Art Galleries Schubert, Queensland (label attached verso)
Private collection
Phillips Auctioneers, Sydney, 23 May 2000, lot 25
Private collection
Deutscher~Menzies, Melbourne, 1 May 2002, lot 23
Private collection, Victoria

Catalogue text

It would be foolish to dismiss Robinson’s early Farmyard paintings as quirky humorous vignettes. These portrayals of the animals and farm detritus that occupied Robinson’s hobby farm are complex compositional arrangements, which ultimately pointed to way towards Robinson’s celebrated mature landscapes. When these works were initially exhibited at the Ray Hughes Gallery in Brisbane, Robinson was exhibiting alongside the Australian artist Ken Whisson (1927 – 2022). Whisson, by now had been resident in Italy for several years, while Robinson was still teaching at the Kelvin Grove campus of the CAE; a position he would keep until he retired in 1989 to begin painting full time. At around this time, Robinson’s compositional experiments had him poised on the precipice of convention and his exposure to the rigour of Whisson’s approach may well have metaphorically eased him over.

The whimsical farmyard paintings are in fact variable compositional arrangements, each one a further version of the other. The cows become regular features of his work and are recognisable by the names as we have come to know them through other examples. In the Chook Yard with Bath-Tank, c.1984, Josephine peers suspiciously from behind the water tank and Rosie trots at pace towards the viewer – farmer – artist. As the years passed, Robinson’s view finder would zoom out and away from the features of the farm and begin to take in the surrounding landscape. And it was from this base that the majestic works he is best known for developed. In the years that followed he would exhibit annually at the Ray Hughes Gallery. The group of artists that exhibited with Ray Hughes in those years would pursue major art prizes such as the Archibald, Wynne and Sulman as a pack. Robinson would go on to win the Archibald and Wynne prizes twice; Davida Allen and Keith Looby from the same stable would also win the Archibald Prize.

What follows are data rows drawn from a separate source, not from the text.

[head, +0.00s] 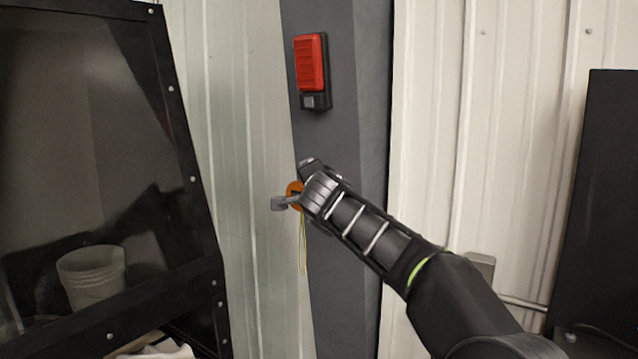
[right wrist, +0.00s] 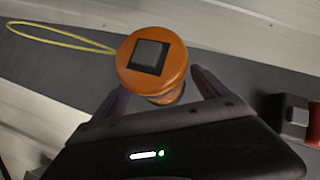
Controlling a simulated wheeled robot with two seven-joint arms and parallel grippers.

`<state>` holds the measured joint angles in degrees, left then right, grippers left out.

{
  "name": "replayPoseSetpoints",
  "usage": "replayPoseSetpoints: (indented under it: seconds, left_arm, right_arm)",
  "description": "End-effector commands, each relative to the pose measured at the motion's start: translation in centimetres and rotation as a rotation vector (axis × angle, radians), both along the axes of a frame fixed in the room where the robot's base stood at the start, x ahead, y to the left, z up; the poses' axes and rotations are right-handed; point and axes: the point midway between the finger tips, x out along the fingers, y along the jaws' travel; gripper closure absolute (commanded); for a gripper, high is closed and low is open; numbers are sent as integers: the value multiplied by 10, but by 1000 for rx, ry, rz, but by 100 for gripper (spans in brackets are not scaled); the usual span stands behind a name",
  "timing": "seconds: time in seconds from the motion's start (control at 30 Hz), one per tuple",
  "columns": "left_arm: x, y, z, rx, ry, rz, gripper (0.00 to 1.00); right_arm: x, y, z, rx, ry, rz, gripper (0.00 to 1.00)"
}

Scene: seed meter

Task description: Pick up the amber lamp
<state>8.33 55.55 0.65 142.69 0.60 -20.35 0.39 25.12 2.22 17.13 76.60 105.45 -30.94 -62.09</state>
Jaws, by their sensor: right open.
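The amber lamp (right wrist: 177,55) is a round orange body with a dark square on its face and a yellow cord loop. In the right wrist view it sits between the two fingers of my right gripper (right wrist: 160,88), which are open on either side of it. In the head view only a sliver of the lamp (head: 293,189) shows beside my right gripper (head: 292,184), at the grey post, with its yellow cord hanging below. Most of the lamp is hidden there by my gripper. My left gripper is not in view.
A red device with a black base (head: 310,62) is mounted on the grey post (head: 350,110) above the lamp; its edge also shows in the right wrist view. A dark-framed panel (head: 190,180) stands at left, with a white bucket (head: 92,277) seen in it. A dark panel (head: 600,200) stands at right.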

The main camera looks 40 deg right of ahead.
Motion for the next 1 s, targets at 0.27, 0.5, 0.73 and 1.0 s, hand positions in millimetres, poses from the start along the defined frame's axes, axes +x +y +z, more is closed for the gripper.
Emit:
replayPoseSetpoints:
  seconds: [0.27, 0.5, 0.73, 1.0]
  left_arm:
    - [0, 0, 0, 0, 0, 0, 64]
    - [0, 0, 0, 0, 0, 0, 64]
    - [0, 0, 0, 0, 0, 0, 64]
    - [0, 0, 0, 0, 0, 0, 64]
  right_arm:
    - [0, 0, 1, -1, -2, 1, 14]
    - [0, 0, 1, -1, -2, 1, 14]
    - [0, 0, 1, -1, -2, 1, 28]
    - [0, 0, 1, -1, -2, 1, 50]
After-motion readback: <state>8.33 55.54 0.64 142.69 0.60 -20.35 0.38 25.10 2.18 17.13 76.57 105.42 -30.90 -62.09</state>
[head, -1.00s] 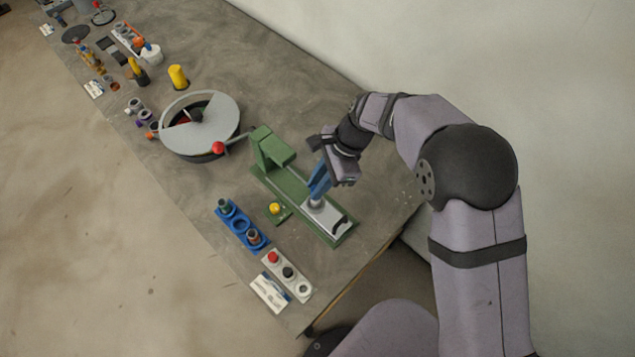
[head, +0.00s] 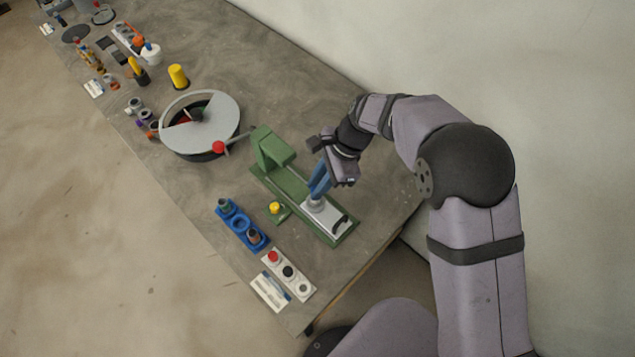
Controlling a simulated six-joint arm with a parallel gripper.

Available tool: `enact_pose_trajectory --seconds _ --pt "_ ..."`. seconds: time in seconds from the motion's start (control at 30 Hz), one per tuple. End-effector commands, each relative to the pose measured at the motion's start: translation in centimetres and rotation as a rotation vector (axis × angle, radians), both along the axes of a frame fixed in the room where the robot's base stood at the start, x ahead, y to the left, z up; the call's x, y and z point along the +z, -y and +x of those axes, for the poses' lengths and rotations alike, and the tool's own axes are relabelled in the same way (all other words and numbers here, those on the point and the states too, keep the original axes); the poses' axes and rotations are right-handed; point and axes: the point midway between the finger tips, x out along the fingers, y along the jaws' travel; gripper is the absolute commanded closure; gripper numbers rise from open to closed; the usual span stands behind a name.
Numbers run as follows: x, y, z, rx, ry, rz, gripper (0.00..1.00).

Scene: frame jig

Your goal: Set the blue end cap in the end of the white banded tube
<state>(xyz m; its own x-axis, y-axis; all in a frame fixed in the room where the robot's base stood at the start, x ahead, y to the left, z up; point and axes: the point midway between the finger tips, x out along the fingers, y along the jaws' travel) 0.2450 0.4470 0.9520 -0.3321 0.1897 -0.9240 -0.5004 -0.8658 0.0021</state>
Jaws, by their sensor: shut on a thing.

Robinson’s place in the canon of Australian art has long been secured. His landscape paintings in the years since these farmyard works began are considered among the most accomplished in the land. Whereas many landscape painters were drawn to the romantic heroics of the outback however, Robinson stuck to the lush hinterland of the east coast. In the mid-nineties following trips to Europe, his paintings gained a profound spiritual resonance as the artist looked closer to the heavens as the source of his inspiration – a long way from these humble farmyard paintings that were the springboard for the towering, spiritual crescendos that followed.